Each day is a little life: every waking and rising a little birth, every fresh morning a little youth, every going to rest and sleep a little death. - Arthur Schopenhauer

2011年11月25日金曜日

読書『アップルを創った怪物―もうひとりの創業者』スティーブ・ウォズニアック著

Shuffle/ Bombay Bicycle Club


アップルは二人の男が立ち上げ、築いた偉大な会社です。
二人の男、正確には「ふたりのスティーブ」とでも言いましょうか。
ひとりは周知のカリスマ、スティーブ・ジョブズ。
先日、自伝を読んだばかりです。そのことはブログにも書きました。

そしてもう一人、それがスティーブ・ウォズニアックです。
二人の天才が出会い、ガレージで完成させたのがアップルⅠであり、Appleです。
ただ、二人ともまったく違った人種でまったく違ったタイプの"天才"でした。

ジョブズも基礎的なプログラミング知識はありましたが、世界を変えられるほどの卓越さは持ち合わせていなかったのです。
人を惹きつけるカリスマ性、徹底的にナンバーワンを目指す情熱、未来を透視する千里眼、周知のマーケティング力・プレゼン力。
一方、ウォズニアックは対照的に、人前で話すのも苦手な極度のシャイな男でした。
温厚でいて、平和主義、上昇志向もほとんどありません。
ただ、彼は天才でした。正真正銘の天才でした。
プログラミングで世界のトップクラスの人間だったのです。

そんな二人がカリフォルニアで出会い、意気投合し、革新的なプロダクトが次々に生み出されました。
プロダクトの制作をウォズが、マーケティングをジョブズが。
二人の天才が出会ってイノベーションが生まれたのです。
対照的な二人だったからこそ、歯車が見事に合致したのかもしれません。


ただ、会社が肥大化するにつれてウォズは居場所を失っていきます。
もともと上昇志向に欠けていた彼は、ある日アップルを退社し、自らの会社CL9というユニバーサルチャンネルを設計する会社を立ち上げます。(アップルには一応、籍は置きつつ)

彼の人生哲学が伺える言葉がつぎのものです
物事をコントロールする人より、笑って過ごす人のほうが幸せだって、僕は思う。それが僕の考え方なんだ。僕は、人生で一番大切なのは幸せであり、どれだけ笑って過ごせるかだと思うんだ。頭がちょっといかれたやつのほうが幸せなんだ。僕はそうゆう人間だし、そうなりたいとずっと思ってきた

自伝では彼の性格が伝わってくるような、どことなくかわいい語り口で人生を振り返っています。
途中途中でプログラミングなどの技術面の話が多くありますが、素人でもわかるように噛み砕きながらわかりやすく彼なりの言葉で逐次説明を加えてくれます。

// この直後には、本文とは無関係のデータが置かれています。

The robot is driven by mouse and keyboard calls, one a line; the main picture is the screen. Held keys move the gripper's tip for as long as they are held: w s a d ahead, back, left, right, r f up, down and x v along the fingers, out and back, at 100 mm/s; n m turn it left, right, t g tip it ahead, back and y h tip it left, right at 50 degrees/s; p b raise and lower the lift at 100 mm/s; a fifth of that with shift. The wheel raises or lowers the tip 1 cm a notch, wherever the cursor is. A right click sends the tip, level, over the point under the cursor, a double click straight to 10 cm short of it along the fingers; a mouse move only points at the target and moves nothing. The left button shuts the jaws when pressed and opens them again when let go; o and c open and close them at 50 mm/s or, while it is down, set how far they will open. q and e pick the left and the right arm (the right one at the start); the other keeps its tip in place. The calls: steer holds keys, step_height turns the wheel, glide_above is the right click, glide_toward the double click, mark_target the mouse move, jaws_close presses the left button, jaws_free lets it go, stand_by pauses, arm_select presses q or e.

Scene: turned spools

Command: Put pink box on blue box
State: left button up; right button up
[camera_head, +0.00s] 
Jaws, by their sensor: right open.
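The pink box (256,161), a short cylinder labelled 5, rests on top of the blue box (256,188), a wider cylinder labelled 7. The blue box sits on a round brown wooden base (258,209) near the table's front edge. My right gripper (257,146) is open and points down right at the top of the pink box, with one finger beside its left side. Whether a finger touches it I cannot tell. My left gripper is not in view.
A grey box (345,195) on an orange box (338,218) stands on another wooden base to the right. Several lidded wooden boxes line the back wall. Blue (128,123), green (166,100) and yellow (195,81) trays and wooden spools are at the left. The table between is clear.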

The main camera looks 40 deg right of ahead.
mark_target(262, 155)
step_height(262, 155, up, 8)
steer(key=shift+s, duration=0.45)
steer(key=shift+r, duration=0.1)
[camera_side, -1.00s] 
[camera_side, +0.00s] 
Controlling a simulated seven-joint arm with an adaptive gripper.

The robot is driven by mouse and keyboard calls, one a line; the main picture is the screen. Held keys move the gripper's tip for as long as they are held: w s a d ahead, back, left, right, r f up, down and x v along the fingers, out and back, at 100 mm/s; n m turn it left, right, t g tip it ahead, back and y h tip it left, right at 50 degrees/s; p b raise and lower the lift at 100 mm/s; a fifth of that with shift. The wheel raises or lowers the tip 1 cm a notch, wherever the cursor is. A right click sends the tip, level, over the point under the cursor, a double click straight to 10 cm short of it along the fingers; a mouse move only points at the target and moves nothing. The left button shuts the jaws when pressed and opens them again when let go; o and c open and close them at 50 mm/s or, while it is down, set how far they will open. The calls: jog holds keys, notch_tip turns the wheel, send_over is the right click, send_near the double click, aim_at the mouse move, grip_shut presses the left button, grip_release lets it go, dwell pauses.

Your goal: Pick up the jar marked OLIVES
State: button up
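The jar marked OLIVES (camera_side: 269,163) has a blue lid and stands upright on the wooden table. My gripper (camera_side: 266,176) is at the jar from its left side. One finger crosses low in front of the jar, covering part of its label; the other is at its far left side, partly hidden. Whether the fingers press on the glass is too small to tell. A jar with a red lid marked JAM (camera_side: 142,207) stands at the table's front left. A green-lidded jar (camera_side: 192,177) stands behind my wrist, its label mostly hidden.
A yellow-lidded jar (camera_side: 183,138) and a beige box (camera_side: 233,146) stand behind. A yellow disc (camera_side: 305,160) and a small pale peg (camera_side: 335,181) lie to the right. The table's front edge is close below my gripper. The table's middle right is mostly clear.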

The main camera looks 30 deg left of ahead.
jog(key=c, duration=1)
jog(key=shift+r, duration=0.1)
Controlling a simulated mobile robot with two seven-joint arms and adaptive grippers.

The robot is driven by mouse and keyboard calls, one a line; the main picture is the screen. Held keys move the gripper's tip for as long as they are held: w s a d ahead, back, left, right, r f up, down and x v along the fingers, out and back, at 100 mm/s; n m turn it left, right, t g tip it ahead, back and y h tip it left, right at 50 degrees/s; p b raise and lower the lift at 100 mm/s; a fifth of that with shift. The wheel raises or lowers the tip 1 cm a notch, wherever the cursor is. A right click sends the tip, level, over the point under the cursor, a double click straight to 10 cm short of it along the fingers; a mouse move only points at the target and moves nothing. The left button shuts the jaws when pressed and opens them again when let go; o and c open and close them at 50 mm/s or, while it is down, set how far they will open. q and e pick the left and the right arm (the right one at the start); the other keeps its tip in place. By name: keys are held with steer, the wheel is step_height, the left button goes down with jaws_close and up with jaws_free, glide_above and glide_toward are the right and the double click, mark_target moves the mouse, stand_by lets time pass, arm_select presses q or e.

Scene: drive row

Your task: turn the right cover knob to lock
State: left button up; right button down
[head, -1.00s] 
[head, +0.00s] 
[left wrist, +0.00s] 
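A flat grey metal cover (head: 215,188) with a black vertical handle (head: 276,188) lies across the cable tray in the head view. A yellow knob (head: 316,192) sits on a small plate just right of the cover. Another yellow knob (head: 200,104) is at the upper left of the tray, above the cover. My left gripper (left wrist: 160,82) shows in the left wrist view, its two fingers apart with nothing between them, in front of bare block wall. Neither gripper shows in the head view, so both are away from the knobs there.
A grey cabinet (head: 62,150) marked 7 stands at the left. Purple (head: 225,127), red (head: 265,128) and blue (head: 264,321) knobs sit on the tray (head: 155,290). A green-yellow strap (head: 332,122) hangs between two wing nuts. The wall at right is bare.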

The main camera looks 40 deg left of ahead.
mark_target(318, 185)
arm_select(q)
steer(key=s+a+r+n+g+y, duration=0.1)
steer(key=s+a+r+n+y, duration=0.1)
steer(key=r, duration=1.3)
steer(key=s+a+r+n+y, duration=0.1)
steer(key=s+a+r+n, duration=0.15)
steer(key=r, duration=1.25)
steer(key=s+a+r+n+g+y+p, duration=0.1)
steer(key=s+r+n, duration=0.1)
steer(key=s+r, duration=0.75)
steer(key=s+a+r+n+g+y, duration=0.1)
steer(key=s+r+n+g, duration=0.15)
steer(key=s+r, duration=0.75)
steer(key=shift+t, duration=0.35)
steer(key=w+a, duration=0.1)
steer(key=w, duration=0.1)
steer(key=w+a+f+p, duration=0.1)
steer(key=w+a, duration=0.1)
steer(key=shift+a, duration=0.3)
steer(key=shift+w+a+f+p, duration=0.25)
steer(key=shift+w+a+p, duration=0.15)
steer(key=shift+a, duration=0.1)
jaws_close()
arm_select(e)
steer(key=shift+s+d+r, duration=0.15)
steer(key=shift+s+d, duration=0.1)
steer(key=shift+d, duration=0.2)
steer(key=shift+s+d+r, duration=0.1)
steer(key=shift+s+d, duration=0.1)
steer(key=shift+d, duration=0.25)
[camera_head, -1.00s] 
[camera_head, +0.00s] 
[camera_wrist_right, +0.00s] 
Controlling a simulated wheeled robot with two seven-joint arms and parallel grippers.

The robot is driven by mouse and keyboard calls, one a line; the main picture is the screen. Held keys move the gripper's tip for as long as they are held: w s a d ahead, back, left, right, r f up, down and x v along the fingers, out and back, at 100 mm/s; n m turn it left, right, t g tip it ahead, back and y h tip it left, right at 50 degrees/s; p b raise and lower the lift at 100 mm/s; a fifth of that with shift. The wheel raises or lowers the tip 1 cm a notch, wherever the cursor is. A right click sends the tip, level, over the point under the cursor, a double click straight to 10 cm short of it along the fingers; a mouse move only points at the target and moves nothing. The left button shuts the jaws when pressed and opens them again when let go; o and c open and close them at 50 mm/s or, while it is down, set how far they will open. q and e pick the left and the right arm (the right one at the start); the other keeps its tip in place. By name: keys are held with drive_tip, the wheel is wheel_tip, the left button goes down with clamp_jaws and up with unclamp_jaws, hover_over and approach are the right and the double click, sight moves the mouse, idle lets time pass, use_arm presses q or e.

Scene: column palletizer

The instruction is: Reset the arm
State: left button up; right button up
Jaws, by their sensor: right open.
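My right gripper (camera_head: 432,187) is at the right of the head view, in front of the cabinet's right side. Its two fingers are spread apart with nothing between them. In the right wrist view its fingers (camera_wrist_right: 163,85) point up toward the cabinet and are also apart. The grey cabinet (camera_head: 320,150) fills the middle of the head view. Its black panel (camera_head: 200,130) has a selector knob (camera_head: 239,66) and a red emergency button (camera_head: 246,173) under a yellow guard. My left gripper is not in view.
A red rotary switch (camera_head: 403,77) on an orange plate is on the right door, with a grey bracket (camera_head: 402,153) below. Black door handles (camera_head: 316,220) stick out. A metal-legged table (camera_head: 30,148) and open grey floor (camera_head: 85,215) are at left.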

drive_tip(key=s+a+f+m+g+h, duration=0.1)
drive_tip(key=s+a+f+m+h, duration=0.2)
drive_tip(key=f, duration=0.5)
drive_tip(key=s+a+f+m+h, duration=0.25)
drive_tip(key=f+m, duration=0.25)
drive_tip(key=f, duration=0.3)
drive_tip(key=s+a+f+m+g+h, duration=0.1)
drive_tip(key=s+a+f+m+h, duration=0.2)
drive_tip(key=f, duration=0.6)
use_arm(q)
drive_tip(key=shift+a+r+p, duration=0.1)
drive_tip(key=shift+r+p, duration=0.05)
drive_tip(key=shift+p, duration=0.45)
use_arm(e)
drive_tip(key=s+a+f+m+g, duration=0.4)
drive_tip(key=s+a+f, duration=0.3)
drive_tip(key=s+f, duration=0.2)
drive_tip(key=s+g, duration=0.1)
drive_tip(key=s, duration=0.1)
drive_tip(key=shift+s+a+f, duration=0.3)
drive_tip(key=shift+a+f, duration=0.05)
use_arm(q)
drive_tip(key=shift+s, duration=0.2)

彼は生まれながらにしてプログラマーだったのかもしれません。
父はエンジニアだった。幼少期から様々な専門知識を噛み砕きながら、わかりやすく説明してくれた。ぼくは算数と理科が大好きになった。小学六年生の時はIQが200を越えていたよ。
父が教えてくれたことで最も重要なことは「エンジニアは世界を変えることができる」ということだ。
今も僕は、エンジニアとは世界の鍵を握る人種だと信じている。 
そして彼は世界をものの見事に変えてしまったのです。
一部の政府機関や機械オタクしか扱うことの出来なかったコンピューターを設計して、だれもが使えるパーソナルコンピューターにしました。
いまわたしたちの生活はパソコンなしに考えにくいものとなっています。
ぼくはMacユーザーですしね。



世界は白黒なんかじゃない。白と黒の間にはさまざまな濃さのグレーがあるんだ。「発明家なら、グレースケールで物事を見なきゃいけない」。すべてに対してオープンに。他人のあとをついて歩いてはいけない。
何か新しいもの、世界を変えるものを作るには、みんながとらわれている制約の外側で考えなきゃいけない。みんながそんなもんだと思っている人工的な限界の外側で考えなきゃいけない。白黒じゃなくてグレースケールで世界を見なきゃいけない。誰も考えつかなかったものを作りたいなら、そうする必要があるんだ。 
この哲学があって、アップルが生まれて、数々の名機が世に産み落とされ、ぼくはこうしてMacbook Proでブログを書いているんですね。